4. Spatiotemporal Information Extraction Framework

The semi-automated framework we presented in this section has multiple components. Most of the components were constructed from the default components of the GATE text-processing application. However, we believe that the framework has two contributions to the GIR and TIR fields of research. The contribution of the framework for the GIR field is showing how spatiotemporal information can be extracted from an expedition gazetteer using pattern- and list-matching techniques. In addition, the contribution of the framework for the TIR is the Temporal Inference algorithm (see Section 4.7)—we consider the temporal inference as the most innovative part of our paper.

All the components of ANNIE are used to build the spatiotemporal information extraction framework. The framework has three basic components, namely text preprocessor, gazetteer processing machine and JAPE transducer (see Figure 4). These components constitute the contextual spatiotemporal information extraction framework. The text preprocessor module is a preliminary annotator that chunks the expedition gazetteer text into tokens and performs POS tagging. On the other hand, the gazetteer processing machine and JAPE transducer are the main modules that recognize and annotate spatial and temporal entities from the expedition gazetteer texts. After we extract the spatiotemporal information from the expedition gazetteer texts, we stored the information in a PostgreSQL database that we developed for this task.

4.1. Raw Data Extraction (Location Descriptions)

Some entries in our dataset contain descriptions of visits by a single expeditioner (see Figure 5) while others contain descriptions of visits by multiple expeditioners (see Figure 6).

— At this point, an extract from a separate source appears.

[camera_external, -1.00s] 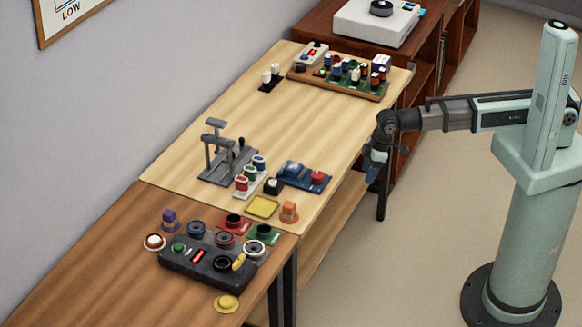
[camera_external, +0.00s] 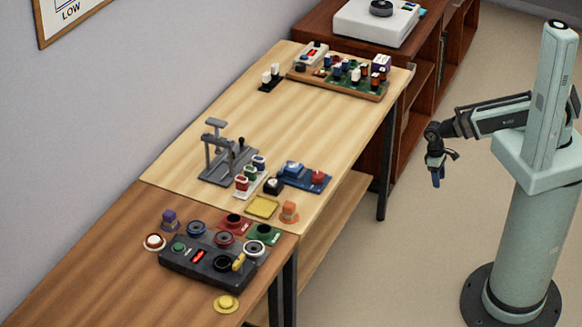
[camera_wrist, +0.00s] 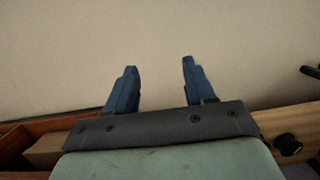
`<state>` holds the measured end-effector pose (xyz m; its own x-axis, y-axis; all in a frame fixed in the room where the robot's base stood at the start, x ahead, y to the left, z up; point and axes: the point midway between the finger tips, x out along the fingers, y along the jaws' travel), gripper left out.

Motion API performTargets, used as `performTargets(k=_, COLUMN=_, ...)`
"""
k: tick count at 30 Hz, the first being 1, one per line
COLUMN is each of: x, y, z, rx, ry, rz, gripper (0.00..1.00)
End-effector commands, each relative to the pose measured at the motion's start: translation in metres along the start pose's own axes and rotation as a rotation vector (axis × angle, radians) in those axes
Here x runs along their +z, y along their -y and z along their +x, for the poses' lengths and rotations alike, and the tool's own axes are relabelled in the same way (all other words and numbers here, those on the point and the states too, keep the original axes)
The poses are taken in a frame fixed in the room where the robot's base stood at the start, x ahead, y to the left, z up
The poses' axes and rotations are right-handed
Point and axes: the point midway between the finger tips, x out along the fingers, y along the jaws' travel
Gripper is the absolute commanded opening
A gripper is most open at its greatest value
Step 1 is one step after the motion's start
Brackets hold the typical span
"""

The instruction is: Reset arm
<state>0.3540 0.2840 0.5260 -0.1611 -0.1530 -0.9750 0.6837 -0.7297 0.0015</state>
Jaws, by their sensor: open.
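My gripper (camera_external: 437,176) hangs pointing down in the external view, to the right of the tables and over the open floor. It is near my column, with the arm folded in. In the wrist view its two blue fingers (camera_wrist: 158,82) are spread apart with only bare floor between them. It is open and holds nothing.
The light wood table (camera_external: 170,150) carries a grey press stand (camera_external: 222,160), a yellow tray (camera_external: 262,207) and a board of parts (camera_external: 340,84). The brown table (camera_external: 90,255) holds a dark control box (camera_external: 205,262). The floor (camera_external: 375,265) between tables and column is clear.

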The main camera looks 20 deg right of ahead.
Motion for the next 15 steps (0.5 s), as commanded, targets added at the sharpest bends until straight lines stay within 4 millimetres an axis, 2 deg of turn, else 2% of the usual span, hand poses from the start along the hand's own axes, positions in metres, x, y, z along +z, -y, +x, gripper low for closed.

We developed a tool to extract raw data—location descriptions—from the gazetteer. This is a preparatory process for the main spatiotemporal information extraction framework. The tool extracts location descriptions of expeditions that are assumed to be associated with a given expeditioner—in case the name of the expeditioner is provided—and stores the extracted location descriptions as an XML (Extensible Markup Language) document in which one XML element contains a sentence that has the temporal, spatial and attributive phrases of particular locations visited.

The tool parses a location description that is in a form of a paragraph into a number of sub-paragraphs using a semicolon as a separator mark between two subparagraphs. Our gazetteer treats location descriptions as a single paragraph, each of which commonly uses a semicolon to separate the spatial description from the historic description. Within historic descriptions, the semicolon is often also used to separate location visits by different expeditioners (see Figure 6). There are, however, inconsistent cases where a comma is used instead. Figure 7 shows the XML document with extracted spatial, temporal and attributive phrases from the location descriptions of Figure 5 and Figure 6.

4.2. Spatiotemporal Entities

The expedition gazetteer texts we used for the experimentation of the framework have multiple descriptive dimensions. We focused on extracting the spatial and temporal entities. A combination of the spatial (location of the visit), temporal (timeframe of the visit), and attributive (name of the expeditioner) dimensions gives us the triplets of the expedition route.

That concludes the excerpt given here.